Is 2016 the right time for a smart shoe?
Nike was last week granted a patent for a device with the soul of a fitness tracker, but the sole of a regular old athletic sneaker. The idea, according to patent application documents, would be to transmit running data from the shoe to a mobile device in order to allow a runner to “fully critique his or her performance”.
It’s not entirely clear from the documents whether the shoe would be functionally any different from wearing a Fitbit on your ankle, but — since the patent is primarily concerned with the manner in which information is collected and displayed — the shoe could conceivably collect finer information than the speed, distance, direction, altitude and steps measured by other trackers.

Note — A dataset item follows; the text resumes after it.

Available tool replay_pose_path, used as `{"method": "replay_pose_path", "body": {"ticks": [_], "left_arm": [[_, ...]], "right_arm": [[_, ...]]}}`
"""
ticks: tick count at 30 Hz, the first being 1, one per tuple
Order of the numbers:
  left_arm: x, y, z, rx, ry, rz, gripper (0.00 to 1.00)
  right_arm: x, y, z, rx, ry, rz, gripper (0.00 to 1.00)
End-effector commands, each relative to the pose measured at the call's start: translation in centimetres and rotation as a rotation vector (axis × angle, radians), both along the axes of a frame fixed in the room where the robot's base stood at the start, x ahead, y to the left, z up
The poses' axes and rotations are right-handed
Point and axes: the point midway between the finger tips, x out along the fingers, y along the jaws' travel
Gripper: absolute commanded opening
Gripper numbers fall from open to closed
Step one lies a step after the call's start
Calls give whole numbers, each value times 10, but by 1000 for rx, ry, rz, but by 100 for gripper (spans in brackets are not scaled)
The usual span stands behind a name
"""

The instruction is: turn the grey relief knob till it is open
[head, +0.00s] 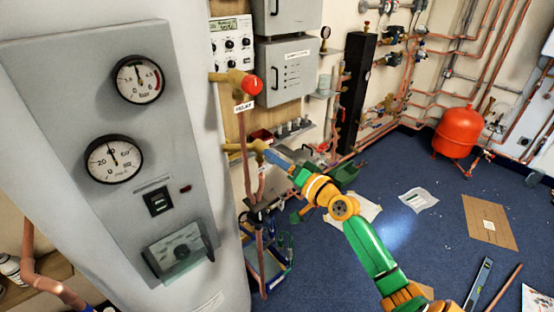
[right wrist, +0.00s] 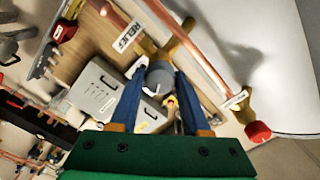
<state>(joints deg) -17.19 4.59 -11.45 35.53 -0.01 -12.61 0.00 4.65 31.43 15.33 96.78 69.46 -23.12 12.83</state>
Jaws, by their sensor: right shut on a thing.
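The grey relief knob (right wrist: 160,76) sits on a brass valve (right wrist: 176,45) on a copper pipe, beside a white label reading RELIEF (right wrist: 128,37). My right gripper (right wrist: 158,82) is shut on the knob, with one blue finger on each side of it. In the head view my right gripper (head: 272,155) reaches in from the lower right to the brass valve body (head: 257,147), and its fingers mostly hide the knob. How far the knob is turned cannot be told. My left gripper is not in view.
A red knob (head: 252,85) on another brass valve is just above in the head view. A large white cylinder with a gauge panel (head: 150,200) fills the left. Grey boxes (head: 286,70) hang on the wall behind. An orange vessel (head: 455,132) stands far right.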

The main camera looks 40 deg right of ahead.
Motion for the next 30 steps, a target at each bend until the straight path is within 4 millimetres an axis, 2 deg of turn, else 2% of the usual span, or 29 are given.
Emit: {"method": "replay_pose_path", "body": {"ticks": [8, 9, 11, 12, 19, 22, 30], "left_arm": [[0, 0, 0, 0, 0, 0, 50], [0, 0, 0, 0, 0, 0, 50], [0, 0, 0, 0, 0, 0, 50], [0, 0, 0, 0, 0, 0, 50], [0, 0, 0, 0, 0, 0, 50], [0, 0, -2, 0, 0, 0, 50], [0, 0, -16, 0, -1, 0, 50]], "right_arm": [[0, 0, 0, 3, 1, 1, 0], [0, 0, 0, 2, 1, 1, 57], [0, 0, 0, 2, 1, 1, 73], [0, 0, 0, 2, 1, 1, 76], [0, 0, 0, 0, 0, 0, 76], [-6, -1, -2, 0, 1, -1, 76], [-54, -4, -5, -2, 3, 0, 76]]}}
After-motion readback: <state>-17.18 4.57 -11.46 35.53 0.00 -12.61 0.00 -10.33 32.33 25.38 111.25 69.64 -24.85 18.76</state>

As always with patents, it’s tough to tell how likely the applicant is to actually bring the product to market. This application was filed in 2013, after several similar applications in 2008 and 2009. The idea was clearly originally concocted quite some time ago (look at the “mobile devices” illustrated in the patent figures) and of course a lot has changed in fitness tracking over the past few years.
Nike is currently pouring resources into its Nike+ fitness-tracking brand, which includes an app that tracks your fitness pretty well without needing a sensor at all (besides the ones in your phone). The brand also extends to Nike’s own sports watch and other wearables including the Apple Watch.
A shoe with an integrated fitness tracker could have the potential to appeal to those who want to track their run free of any devices on the wrists or in their pockets, or to the athletic elite (assuming the shoe offered significant advantages over other solutions already on the market).
On the other hand replacing the shoes in the event of any fault with the tracking device would surely set you back more than the $70 or so needed to replace a Fitbit.